Karl Nolle, MdL

Freie Presse, 05.08.2009

Nolles Samtpfötigkeit überrascht die politische Szene

FDP-Generalsekretär Herbst: Karl Nolle hat Kreide gefressen - SPD-Parteichef Jurk: Wenn es darauf ankommt, ist er Sozialdemokrat
 

Es gebe keinen Feldzug gegen die CDU oder gegen DDR-Biografien einzelner CDU-Mitglieder. Und er trete für eine Neuauflage der CDU/SPD-Koalition in Sachsen ein. So sagte es der SPD-Landtagsabgeordnete Karl Nolle gestern in einem Interview mit der "Freien Presse". Im politischen Dresden löste die Samtpfötigkeit des "Chefaufklärers" Überraschung aus.

Dresden. Die Beweglichkeit ihres Einzelkämpfers Karl Nolle hob Thomas Jurk, Wirtschaftsminister und Landesvorsitzender der sächsischen Sozialdemokraten, hervor. "Karl Nolle ist eben Karl Nolle", stellte Jurk vielsagend fest. "Wenn es darauf ankommt - und das gilt besonders für den Wahlkampf - ist er Sozialdemokrat, der sich in den Dienst unserer gemeinsamen Sache stellt." Jurk attestiert Nolle, vor allem in einer Feststellung Recht zu haben: In Volksparteien wie der SPD müsse man unterschiedliche Meinungen respektieren und ausdiskutieren. "Das haben wir getan."

Um die sächsische SPD müsse es sehr schlimm stehen, mutmaßt dagegen Rico Gebhardt, Landesgeschäftsführer der Linken. Mit Nolle erkläre gerade einer der wenigen Kritiker aus den Reihen der SPD schon jetzt, er würde Ministerpräsident Stanislaw Tillich wiederwählen, wenn es zu einer Neuauflage einer CDU/SPD-Koalition kommt. "Damit spricht er einem Mann das Vertrauen aus, der im Umgang mit seiner DDR-Biografie einen unwahrscheinlichen Glaubwürdigkeitsverlust erlitten hat", meint Gebhardt und empfiehlt der sächsischen SPD: "Wenn sie tatsächlich eine Veränderung der Politik in Sachsen will, dann kann sie dies nur mit den Linken erreichen."

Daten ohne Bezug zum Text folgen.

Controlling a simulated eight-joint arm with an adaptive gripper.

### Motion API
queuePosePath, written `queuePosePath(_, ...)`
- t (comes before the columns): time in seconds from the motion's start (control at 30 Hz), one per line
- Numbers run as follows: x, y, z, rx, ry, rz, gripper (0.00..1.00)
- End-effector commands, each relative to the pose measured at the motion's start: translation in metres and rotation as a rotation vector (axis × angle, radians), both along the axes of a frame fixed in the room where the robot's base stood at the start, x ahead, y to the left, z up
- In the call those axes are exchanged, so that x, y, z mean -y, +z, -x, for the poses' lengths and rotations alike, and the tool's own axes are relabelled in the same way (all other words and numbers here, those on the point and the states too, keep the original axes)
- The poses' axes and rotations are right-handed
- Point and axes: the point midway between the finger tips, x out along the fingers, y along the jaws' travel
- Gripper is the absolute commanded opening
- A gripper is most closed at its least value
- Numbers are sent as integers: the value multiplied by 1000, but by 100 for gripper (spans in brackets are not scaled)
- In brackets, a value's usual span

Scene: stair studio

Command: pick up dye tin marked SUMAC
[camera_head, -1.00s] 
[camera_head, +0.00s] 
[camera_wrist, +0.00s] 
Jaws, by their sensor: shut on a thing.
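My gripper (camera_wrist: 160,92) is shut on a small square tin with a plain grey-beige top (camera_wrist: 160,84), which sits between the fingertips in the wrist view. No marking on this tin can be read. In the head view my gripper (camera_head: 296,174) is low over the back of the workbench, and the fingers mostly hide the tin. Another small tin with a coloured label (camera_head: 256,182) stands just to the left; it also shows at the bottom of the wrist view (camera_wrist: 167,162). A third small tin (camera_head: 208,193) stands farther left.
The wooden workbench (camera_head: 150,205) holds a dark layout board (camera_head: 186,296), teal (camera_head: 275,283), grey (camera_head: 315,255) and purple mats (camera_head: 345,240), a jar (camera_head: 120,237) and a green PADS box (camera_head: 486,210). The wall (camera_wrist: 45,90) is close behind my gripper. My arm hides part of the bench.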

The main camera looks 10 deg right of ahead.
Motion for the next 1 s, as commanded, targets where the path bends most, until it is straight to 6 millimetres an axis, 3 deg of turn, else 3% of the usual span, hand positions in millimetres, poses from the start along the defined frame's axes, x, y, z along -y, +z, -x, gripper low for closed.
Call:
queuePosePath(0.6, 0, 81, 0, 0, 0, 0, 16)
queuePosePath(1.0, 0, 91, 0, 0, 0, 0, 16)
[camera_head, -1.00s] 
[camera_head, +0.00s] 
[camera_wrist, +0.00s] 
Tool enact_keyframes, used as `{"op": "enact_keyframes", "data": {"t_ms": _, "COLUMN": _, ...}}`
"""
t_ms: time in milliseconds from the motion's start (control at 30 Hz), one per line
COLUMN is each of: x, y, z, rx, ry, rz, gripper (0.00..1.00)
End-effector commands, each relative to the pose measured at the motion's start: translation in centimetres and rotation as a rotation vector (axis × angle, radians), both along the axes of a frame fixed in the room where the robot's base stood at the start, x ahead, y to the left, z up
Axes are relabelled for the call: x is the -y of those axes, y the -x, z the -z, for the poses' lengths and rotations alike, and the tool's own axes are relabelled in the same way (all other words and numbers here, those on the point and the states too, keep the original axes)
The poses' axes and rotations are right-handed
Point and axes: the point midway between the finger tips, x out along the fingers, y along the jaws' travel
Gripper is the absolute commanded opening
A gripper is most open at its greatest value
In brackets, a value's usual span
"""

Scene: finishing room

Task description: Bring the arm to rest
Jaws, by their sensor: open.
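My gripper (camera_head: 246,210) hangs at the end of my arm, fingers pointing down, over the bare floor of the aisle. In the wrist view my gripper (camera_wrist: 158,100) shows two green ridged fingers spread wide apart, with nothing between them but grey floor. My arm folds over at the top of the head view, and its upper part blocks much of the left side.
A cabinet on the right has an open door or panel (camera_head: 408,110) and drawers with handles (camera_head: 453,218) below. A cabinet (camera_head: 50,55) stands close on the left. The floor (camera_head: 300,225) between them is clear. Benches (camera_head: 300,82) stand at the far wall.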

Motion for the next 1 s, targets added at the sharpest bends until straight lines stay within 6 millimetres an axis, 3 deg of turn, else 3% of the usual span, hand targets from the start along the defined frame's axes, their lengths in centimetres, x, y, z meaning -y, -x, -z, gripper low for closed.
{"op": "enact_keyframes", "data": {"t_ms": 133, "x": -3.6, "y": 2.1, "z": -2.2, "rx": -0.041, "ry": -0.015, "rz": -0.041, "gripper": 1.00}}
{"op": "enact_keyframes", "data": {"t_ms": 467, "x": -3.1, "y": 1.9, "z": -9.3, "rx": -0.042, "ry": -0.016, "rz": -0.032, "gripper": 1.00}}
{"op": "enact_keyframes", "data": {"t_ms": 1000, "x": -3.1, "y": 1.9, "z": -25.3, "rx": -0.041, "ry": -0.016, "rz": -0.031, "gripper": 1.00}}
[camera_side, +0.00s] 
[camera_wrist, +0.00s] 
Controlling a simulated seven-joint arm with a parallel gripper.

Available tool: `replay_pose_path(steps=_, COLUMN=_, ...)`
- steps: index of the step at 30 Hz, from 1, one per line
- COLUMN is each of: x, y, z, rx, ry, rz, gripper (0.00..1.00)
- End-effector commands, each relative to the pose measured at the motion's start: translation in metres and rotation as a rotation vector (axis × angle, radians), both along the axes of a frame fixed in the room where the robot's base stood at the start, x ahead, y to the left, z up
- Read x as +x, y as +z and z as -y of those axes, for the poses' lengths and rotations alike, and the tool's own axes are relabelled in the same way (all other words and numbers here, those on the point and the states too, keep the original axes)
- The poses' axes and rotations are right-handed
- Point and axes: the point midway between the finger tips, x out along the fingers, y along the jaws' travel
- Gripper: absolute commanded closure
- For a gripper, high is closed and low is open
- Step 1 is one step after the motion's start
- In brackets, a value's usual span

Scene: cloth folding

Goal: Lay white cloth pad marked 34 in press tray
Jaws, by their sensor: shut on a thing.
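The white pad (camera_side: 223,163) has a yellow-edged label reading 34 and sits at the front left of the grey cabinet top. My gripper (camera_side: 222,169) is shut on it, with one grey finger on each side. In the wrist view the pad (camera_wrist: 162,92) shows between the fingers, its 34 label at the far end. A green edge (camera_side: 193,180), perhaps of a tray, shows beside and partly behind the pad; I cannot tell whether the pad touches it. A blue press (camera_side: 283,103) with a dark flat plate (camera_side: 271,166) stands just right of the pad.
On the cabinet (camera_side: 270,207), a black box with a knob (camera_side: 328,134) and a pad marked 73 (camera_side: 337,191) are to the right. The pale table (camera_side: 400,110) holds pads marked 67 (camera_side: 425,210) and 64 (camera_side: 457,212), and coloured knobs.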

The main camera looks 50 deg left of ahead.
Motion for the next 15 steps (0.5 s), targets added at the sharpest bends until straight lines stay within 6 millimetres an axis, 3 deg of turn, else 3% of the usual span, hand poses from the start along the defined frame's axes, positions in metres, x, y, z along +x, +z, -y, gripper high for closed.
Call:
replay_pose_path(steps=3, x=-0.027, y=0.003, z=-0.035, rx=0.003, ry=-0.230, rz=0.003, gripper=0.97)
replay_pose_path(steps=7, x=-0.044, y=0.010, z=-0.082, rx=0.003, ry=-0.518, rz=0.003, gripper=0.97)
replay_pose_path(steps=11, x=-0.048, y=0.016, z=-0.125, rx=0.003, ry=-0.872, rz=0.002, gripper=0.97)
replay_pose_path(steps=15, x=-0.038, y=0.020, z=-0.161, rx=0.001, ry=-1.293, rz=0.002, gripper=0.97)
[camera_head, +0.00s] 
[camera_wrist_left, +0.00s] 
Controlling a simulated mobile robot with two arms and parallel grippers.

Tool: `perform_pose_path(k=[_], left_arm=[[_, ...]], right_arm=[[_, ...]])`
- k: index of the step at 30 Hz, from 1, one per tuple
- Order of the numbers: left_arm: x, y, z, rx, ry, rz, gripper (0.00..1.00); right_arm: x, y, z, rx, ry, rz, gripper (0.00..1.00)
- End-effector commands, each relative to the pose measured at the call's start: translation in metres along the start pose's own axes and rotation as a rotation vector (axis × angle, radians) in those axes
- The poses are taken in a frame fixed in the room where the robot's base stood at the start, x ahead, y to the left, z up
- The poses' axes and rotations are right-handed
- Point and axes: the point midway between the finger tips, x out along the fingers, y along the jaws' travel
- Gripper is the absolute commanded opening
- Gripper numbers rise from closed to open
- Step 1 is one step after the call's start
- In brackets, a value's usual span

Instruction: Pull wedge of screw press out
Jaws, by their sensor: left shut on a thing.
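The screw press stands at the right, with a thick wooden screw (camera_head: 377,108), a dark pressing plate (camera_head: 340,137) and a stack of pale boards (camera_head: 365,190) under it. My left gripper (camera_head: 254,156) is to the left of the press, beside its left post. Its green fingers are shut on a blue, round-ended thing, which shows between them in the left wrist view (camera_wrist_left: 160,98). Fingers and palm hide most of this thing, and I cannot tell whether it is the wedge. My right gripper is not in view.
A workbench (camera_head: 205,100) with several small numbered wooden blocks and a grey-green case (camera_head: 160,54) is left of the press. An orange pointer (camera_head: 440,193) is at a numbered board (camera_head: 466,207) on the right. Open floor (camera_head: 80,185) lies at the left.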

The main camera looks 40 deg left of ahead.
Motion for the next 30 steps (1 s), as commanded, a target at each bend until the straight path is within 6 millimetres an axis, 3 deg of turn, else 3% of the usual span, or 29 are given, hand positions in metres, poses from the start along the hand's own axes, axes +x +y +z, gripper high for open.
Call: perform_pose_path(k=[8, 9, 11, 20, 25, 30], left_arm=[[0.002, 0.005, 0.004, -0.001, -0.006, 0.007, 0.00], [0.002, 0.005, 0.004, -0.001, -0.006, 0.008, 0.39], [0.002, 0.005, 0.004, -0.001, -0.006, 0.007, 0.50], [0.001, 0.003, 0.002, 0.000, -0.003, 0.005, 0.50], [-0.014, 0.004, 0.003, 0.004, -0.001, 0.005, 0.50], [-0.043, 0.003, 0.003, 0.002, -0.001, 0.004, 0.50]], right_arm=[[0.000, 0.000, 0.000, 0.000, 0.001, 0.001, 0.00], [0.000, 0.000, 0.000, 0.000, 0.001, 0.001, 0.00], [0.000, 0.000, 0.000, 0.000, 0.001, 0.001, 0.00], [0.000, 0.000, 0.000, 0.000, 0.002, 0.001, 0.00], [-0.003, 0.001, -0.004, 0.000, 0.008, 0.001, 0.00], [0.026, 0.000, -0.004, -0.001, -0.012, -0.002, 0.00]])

"Das ist ein völlig anderer Karl Nolle", reagierte Torsten Herbst, Generalsekretär der FDP, auf die Interview-Aussagen des SPD-Parlamentariers. Offensichtlich habe der sonst so giftig angreifende SPD-Mann Kreide gefressen. "Man hat den Eindruck, dass ihn die SPD an die kurze Leine gelegt hat", sagte Herbst. "Aber die Disziplinierung wird nicht lange anhalten", vermutet er. Nolle habe in seinem Buch über Blockflöten der Union die Grenzen der politischen Kultur überschritten, "indem er die Familie von Ministerpräsident Tillich in seine Attacken einbezogen hat."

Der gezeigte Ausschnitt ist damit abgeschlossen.